Omar Concepción; Nicolaj B Søgaard; Jin-Hee Bae; Yuji Yamamoto; Andreas T Tiedemann; Zoran Ikonic; Giovanni Capellini; Qing-Tai Zhao; Detlev Grützmacher; Dan Buca

doi:10.1021/acsaelm.3c00112

Isothermal Heteroepitaxy of Ge_{1- x} Sn _x Structures for Electronic and Photonic Applications

ACS Appl Electron Mater. 2023 Apr 3;5(4):2268-2275. doi: 10.1021/acsaelm.3c00112. eCollection 2023 Apr 25.

Authors

Affiliations

¹ Peter Gruenberg Institute 9 (PGI-9), Forschungszentrum Juelich, 52428 Juelich, Germany.
² Interdisciplinary Nanoscience Center (iNANO), Aarhus University, 8000 Aarhus C, Denmark.
³ IHP - Leibniz Institut für innovative Mikroelektronik, Im Technologiepark 25, 15236 Frankfurt (Oder), Germany.
⁴ Pollard Institute, School of Electronic and Electrical Engineering, University of Leeds, Leeds LS2 9JT, United Kingdom.
⁵ Dipartimento di Scienze, Università Roma Tre, Viale G. Marconi 446, 00146 Roma, Italy.

Abstract

Epitaxy of semiconductor-based quantum well structures is a challenging task since it requires precise control of the deposition at the submonolayer scale. In the case of Ge_1-x Sn _x alloys, the growth is particularly demanding since the lattice strain and the process temperature greatly impact the composition of the epitaxial layers.

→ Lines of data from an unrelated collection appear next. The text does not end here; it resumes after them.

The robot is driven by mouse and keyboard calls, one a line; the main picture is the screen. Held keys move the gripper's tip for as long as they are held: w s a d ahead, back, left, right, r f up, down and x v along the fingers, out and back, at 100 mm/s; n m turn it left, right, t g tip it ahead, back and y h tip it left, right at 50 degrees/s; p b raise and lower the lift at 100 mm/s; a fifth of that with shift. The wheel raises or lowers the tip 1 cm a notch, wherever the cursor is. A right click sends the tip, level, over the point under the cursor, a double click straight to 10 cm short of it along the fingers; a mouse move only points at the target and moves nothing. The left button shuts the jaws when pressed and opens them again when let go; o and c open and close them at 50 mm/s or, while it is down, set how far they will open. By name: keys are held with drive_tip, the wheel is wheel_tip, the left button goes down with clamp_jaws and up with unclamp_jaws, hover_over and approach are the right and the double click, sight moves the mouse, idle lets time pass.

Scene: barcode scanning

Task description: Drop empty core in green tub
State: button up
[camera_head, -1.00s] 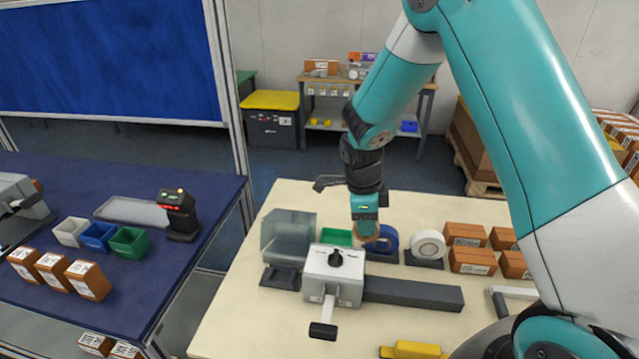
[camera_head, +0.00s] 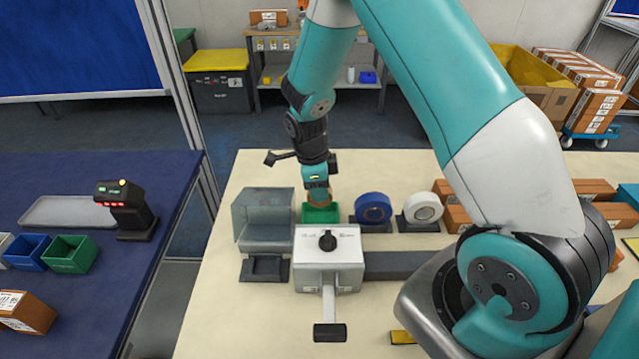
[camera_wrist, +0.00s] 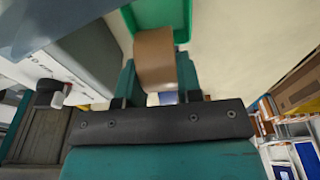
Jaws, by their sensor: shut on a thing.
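My gripper (camera_head: 318,187) is shut on the empty core (camera_head: 319,196), a tan cardboard ring. It also shows between my fingers in the wrist view (camera_wrist: 154,62). The green tub (camera_head: 321,215) stands on the cream table behind the grey-white machine. My gripper holds the core above this tub in the head view. In the wrist view the tub's green rim (camera_wrist: 187,25) shows around the far end of the core. I cannot tell how far the core is above the tub's floor.
A clear-sided box (camera_head: 263,216) stands left of the tub. The machine (camera_head: 328,258) with a lever stands in front. A blue roll (camera_head: 373,208) and a white roll (camera_head: 423,207) stand to the right. Another green bin (camera_head: 70,254) is on the blue table.

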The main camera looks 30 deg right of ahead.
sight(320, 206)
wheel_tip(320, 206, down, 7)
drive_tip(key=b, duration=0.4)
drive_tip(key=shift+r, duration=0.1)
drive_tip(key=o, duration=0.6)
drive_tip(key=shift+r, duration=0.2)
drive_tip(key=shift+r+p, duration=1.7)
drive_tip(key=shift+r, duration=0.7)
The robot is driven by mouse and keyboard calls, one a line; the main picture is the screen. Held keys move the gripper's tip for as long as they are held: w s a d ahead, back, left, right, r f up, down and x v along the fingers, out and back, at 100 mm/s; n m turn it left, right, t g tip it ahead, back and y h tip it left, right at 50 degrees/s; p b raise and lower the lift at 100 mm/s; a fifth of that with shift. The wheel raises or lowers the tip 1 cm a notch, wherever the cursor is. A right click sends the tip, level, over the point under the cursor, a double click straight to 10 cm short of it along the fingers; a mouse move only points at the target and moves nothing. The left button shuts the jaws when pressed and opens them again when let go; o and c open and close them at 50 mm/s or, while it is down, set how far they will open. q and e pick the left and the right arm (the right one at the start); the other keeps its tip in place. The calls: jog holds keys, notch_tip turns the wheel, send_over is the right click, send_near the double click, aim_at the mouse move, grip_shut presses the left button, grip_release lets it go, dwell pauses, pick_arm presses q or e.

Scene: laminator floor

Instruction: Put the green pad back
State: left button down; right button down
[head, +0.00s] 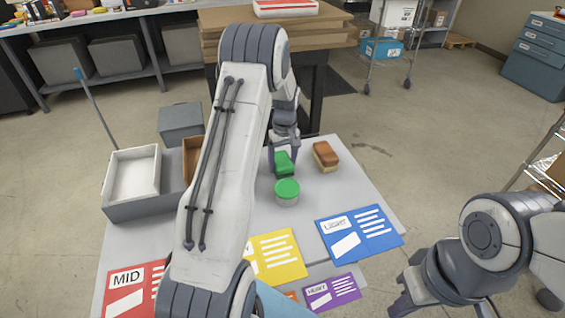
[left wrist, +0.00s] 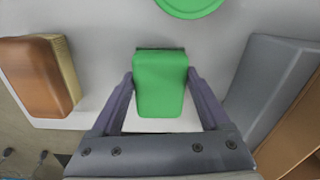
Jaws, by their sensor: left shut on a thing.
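The green pad (head: 285,163) is at the back of the table, under my left gripper (head: 284,150). In the left wrist view the green pad (left wrist: 160,84) sits between the two fingers of my left gripper (left wrist: 160,88), which is shut on it. The pad looks close to the table top, but I cannot tell whether it touches. A round tub with a green lid (head: 287,191) stands just in front of the pad. My right gripper (head: 405,303) is low at the right, off the table's edge, and its fingers are partly cut off and unclear.
A brown-topped block (head: 326,156) stands right of the pad. A grey tray with a white bin (head: 133,174) is at the left, partly behind my left arm. Red, yellow, blue (head: 358,232) and purple cards lie at the front. Table space between tub and blue card is clear.

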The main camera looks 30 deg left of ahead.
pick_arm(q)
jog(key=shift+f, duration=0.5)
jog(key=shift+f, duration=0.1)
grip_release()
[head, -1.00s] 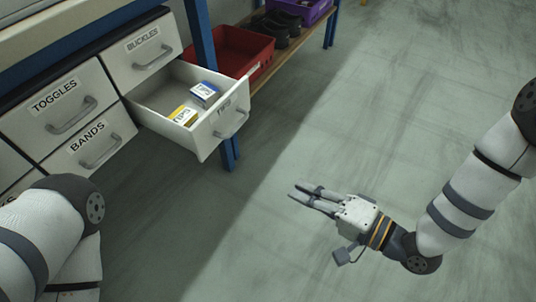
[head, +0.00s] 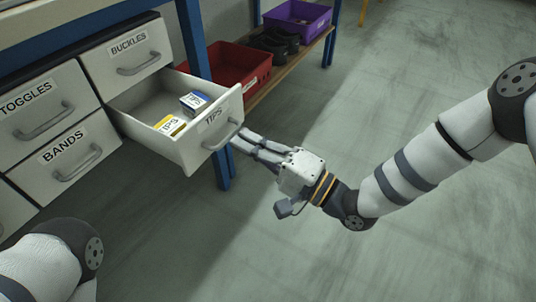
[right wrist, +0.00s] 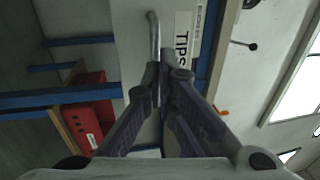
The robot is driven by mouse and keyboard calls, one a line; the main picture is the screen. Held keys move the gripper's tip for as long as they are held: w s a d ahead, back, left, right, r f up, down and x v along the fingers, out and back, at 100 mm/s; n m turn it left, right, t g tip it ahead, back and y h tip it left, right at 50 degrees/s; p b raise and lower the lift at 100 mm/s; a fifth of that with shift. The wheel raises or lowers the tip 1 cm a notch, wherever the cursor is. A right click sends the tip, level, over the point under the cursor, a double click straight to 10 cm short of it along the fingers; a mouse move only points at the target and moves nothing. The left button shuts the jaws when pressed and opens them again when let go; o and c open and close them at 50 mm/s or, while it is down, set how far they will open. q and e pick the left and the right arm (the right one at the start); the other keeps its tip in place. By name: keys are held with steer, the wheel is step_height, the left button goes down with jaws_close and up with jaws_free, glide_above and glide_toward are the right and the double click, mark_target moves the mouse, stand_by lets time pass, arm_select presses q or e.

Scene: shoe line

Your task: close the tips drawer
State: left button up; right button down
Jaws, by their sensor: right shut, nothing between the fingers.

In this paper, the realization of high-quality pseudomorphic Ge_1-x Sn _x layers with Sn content ranging from 6 at. % up to 15 at. % using isothermal processes in an industry-compatible reduced-pressure chemical vapor deposition reactor is presented. The epitaxy of Ge_1-x Sn _x layers has been optimized for a standard process offering a high Sn concentration at a large process window. By varying the N₂ carrier gas flow, isothermal heterostructure designs suitable for quantum transport and spintronic devices are obtained.